Voll fokussiert.
(Foto: imago images/NurPhoto)
Die Bayern wackeln, aber sie fallen nicht. Imponierend, wie sich trotz wochenlanger Negativ-Schlagzeilen aufrecht halten konnten. Doch nun kommt es am Samstag beim BVB zum Showdown. Denn rechtzeitig zum Topspiel ist endlich die Hoffnung bei der Borussia zurückgekehrt. Sie trägt den Namen: Erling Haaland!
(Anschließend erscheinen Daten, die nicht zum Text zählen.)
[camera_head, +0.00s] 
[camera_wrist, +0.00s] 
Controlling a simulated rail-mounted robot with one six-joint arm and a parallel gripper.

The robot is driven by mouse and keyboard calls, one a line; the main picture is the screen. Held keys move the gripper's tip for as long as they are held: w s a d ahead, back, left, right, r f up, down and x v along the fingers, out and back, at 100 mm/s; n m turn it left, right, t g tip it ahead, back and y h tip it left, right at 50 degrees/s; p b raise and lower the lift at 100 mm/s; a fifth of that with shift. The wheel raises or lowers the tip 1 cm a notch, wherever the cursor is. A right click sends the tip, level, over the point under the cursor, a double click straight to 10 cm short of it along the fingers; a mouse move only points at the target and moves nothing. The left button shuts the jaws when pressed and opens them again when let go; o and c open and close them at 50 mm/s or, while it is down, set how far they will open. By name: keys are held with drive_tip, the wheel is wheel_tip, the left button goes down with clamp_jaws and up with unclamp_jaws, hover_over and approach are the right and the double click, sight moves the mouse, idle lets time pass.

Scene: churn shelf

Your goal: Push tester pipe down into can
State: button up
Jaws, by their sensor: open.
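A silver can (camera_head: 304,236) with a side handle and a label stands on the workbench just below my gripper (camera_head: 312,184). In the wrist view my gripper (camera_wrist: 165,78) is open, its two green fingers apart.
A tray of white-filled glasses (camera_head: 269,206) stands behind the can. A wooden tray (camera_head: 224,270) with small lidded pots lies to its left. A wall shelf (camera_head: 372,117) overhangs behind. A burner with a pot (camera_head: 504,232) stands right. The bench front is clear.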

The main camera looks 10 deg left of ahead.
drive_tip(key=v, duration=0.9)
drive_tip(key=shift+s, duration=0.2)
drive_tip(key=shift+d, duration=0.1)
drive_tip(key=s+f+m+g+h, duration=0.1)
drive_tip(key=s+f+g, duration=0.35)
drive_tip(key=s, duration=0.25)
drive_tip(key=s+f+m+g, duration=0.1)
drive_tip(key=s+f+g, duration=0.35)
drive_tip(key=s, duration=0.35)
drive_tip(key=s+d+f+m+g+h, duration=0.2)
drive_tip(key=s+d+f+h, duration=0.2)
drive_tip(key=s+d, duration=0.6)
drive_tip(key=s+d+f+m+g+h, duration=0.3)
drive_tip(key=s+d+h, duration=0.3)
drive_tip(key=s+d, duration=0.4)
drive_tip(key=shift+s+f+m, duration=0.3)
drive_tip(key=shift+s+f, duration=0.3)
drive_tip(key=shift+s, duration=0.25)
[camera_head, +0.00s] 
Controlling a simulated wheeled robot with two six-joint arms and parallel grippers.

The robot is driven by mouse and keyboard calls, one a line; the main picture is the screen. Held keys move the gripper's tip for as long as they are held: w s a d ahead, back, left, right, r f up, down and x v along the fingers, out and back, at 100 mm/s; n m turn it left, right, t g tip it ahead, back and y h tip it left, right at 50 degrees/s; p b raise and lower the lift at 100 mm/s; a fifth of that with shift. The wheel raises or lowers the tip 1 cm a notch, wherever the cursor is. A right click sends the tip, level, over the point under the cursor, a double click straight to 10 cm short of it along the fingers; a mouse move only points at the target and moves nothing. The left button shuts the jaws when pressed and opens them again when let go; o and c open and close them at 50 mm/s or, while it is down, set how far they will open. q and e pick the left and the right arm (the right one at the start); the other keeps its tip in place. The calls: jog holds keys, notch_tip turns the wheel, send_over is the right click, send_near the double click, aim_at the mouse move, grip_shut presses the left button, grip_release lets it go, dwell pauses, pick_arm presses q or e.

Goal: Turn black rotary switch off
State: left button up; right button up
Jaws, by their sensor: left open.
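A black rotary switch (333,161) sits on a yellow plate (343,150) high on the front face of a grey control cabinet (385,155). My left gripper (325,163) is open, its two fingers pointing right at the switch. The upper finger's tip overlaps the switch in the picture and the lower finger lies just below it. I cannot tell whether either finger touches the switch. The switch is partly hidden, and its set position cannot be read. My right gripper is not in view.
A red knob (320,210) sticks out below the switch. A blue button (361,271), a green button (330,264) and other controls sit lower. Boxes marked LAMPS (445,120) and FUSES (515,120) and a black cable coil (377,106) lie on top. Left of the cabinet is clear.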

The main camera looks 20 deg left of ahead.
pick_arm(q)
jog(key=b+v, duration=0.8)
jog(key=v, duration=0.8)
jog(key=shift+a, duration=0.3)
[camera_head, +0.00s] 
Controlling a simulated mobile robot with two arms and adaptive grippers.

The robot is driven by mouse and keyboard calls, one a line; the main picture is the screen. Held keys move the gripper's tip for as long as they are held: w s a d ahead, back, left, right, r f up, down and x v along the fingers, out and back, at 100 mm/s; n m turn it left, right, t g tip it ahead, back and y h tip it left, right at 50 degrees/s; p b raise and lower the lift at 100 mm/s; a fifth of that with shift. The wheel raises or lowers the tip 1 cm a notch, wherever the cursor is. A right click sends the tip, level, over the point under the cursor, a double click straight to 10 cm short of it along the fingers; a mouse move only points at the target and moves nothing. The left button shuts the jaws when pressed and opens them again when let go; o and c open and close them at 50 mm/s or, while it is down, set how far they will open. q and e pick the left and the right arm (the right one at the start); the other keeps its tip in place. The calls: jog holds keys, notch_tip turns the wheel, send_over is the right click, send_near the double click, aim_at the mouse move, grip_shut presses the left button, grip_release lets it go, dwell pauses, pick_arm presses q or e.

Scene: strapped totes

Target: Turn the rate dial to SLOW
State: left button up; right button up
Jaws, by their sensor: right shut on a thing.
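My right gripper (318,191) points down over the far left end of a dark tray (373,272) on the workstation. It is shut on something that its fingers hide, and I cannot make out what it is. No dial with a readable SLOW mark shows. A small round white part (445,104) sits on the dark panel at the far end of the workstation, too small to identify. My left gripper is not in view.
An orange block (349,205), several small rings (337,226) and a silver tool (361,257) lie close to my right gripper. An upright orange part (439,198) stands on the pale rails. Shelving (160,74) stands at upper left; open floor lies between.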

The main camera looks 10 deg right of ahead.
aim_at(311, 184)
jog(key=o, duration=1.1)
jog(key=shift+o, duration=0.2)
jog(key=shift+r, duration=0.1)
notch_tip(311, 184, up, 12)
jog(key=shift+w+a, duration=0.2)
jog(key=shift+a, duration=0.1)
"Bei unserem letzten Sieg in München wurden die meisten meiner Spieler noch gestillt." Damals im Frühjahr 2011 war die (kurzzeitige) Wachablösung im deutschen Fußball endgültig Realität geworden. BVB-Trainer Jürgen Klopp hatte eine junge Mannschaft nach seinen Vorstellungen geformt, die reif für den Titel war. Über zehn Jahre später könnte die Ausgangslage zu damals kaum unterschiedlicher sein.
Denn spätestens nach dem 3:1-Erfolg des BVB in München vor zehneinhalb Jahren träumte ganz Dortmund nicht nur nachts selig von der Deutschen Meisterschaft. Der Glaube an die eigene Mannschaft und ihren herausragenden Trainer war riesig. Und am Ende nicht umsonst: Im Sommer sollten die Borussen schließlich den Titel souverän ins Ruhrgebiet holen.
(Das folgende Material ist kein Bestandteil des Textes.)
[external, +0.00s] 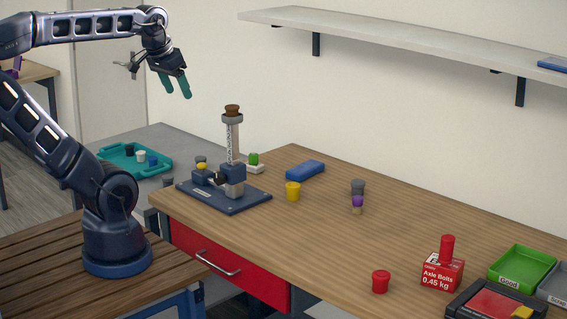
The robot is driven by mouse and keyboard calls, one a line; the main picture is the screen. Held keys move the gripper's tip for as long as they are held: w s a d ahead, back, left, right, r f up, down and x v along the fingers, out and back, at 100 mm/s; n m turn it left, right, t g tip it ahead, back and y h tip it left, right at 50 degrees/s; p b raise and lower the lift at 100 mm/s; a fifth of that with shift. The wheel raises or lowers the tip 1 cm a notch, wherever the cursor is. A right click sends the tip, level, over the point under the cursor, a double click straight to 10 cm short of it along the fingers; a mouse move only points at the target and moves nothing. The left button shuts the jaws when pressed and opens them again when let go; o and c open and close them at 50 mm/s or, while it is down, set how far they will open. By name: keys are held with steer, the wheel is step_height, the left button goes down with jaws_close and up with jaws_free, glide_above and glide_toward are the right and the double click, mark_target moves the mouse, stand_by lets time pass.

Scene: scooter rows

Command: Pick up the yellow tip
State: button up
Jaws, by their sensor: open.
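A small yellow cup-shaped piece (293,191), which may be the yellow tip, stands upright on the wooden bench, just right of a dark blue fixture. A smaller yellow piece (202,166) sits on the left part of that fixture (233,192). I cannot tell for sure which one is the tip. My gripper (178,95) is open and empty, with teal fingers pointing down. It is high in the air, up and left of the fixture and well apart from both yellow pieces.
The fixture's tall post (232,140) carries a brown piece. A blue block (305,170), purple piece (357,203) and red cup (380,282) stand on the bench. An Axle Bolts box (442,272) and green tray (522,268) are at right. A shelf (400,35) hangs above.

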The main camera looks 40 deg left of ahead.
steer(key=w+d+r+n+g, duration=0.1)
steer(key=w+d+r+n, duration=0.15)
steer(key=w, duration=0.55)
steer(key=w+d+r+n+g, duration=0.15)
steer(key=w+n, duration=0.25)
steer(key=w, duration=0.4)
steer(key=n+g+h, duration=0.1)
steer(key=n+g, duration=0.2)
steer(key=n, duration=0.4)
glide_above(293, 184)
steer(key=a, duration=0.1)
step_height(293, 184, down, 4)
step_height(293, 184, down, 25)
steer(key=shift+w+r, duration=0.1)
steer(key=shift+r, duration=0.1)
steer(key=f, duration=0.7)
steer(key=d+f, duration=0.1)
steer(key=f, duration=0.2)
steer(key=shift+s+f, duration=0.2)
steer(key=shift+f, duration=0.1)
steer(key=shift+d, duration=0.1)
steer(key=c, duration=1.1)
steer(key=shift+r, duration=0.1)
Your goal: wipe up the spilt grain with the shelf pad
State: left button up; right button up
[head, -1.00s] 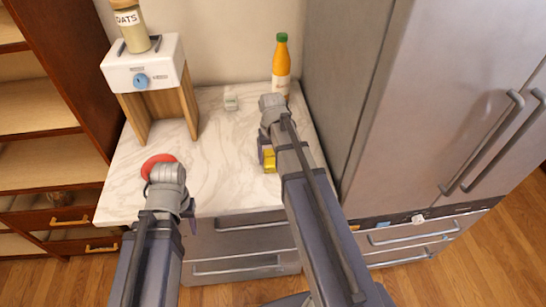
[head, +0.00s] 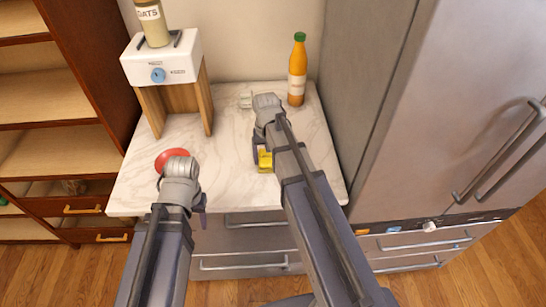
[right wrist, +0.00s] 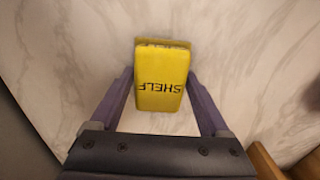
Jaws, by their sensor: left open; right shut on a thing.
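The yellow shelf pad (head: 265,161), marked "SHELF" in the right wrist view (right wrist: 160,70), is between the fingers of my right gripper (right wrist: 161,92), which is shut on it. In the head view my right gripper (head: 260,155) is over the middle of the marble counter, its fingers partly hidden by the arm. My left gripper (head: 201,199) is open near the counter's front edge, close to a round red thing (head: 170,158) partly behind it. I cannot make out spilt grain in either view; my arms hide part of the counter.
A white dispenser on wooden legs (head: 160,57) holds an oats jar (head: 152,22) at the back left. An orange bottle (head: 297,72) and a small pale item (head: 245,101) stand at the back. A fridge (head: 440,100) bounds the right, open shelves (head: 55,95) the left.

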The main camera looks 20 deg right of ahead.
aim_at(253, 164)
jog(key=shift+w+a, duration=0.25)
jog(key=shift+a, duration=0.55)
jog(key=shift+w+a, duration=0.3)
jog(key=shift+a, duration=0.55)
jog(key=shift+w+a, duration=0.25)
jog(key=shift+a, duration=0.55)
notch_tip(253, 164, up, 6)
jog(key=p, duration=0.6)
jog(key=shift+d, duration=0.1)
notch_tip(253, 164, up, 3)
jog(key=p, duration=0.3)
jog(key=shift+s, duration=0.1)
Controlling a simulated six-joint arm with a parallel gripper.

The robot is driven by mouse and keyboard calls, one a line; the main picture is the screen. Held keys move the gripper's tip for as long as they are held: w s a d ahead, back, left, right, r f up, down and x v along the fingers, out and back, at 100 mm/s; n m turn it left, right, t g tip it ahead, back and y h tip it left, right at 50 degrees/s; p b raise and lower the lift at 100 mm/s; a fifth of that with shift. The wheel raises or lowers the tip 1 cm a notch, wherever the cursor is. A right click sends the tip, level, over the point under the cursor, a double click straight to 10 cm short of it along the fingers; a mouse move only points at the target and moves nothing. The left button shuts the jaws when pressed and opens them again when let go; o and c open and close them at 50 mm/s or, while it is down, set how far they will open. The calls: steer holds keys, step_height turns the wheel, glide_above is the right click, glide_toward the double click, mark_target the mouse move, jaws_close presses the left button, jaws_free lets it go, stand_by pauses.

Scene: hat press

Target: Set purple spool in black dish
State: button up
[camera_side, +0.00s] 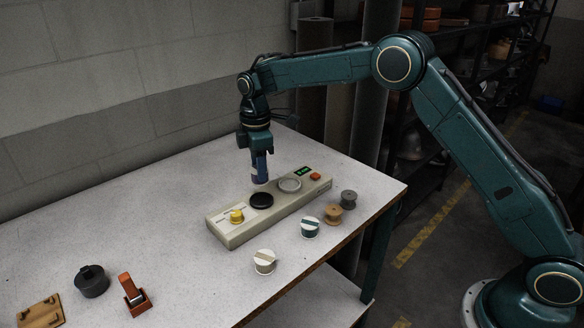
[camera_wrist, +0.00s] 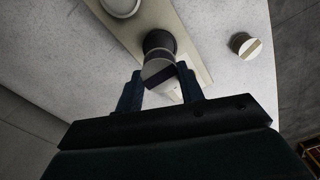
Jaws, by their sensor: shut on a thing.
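My gripper (camera_side: 258,153) is shut on the purple spool (camera_side: 260,169) and holds it upright, above the black dish (camera_side: 262,201) with a gap beneath it. In the wrist view the spool (camera_wrist: 158,73) sits between the two fingers, its pale end crossed by a dark band. The black dish (camera_wrist: 157,39) shows just beyond the spool there, partly covered by it. The dish appears empty in the side view. It is set in a long beige base (camera_side: 233,238).
The base also carries a yellow knob (camera_side: 236,216), a pale grey dish (camera_side: 290,184) and an orange button (camera_side: 315,176). Several spools, such as the white-and-teal one (camera_side: 309,227), stand in front. A dark pot (camera_side: 92,281) and an orange tool (camera_side: 134,294) lie at the left front.

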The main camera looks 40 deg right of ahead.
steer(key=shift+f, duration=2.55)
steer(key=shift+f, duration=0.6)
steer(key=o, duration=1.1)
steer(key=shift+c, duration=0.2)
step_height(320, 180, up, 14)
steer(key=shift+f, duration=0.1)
Und heute? Obwohl der BVB nur einen Punkt hinter den Bayern steht, trauen selbst die allermeisten Dortmunder Fans ihrem Team den Gewinn der Deutschen Meisterschaft nicht recht zu. Dabei waren die Rahmenbedingungen seit Jahren nie so gut wie im Augenblick - wenigstens, wenn man die anderen Mannschaften betrachtet. Die Bayern taumeln - und beweisen dabei doch immer wieder eine imponierende Eigenschaft und Stärke.
Manchmal erinnern sie in ihrer Standfestigkeit an den legendären Bud Spencer. Der kräftig gebaute Schauspieler konnte an der Seite seines kongenialen Partners Terence Hill so viele Schläge mit der Bratpfanne direkt auf seinen Kopf abbekommen - egal, wie benommen er anschließend auch war, er schüttelte sich nur kurz durch und war dann wieder voll da.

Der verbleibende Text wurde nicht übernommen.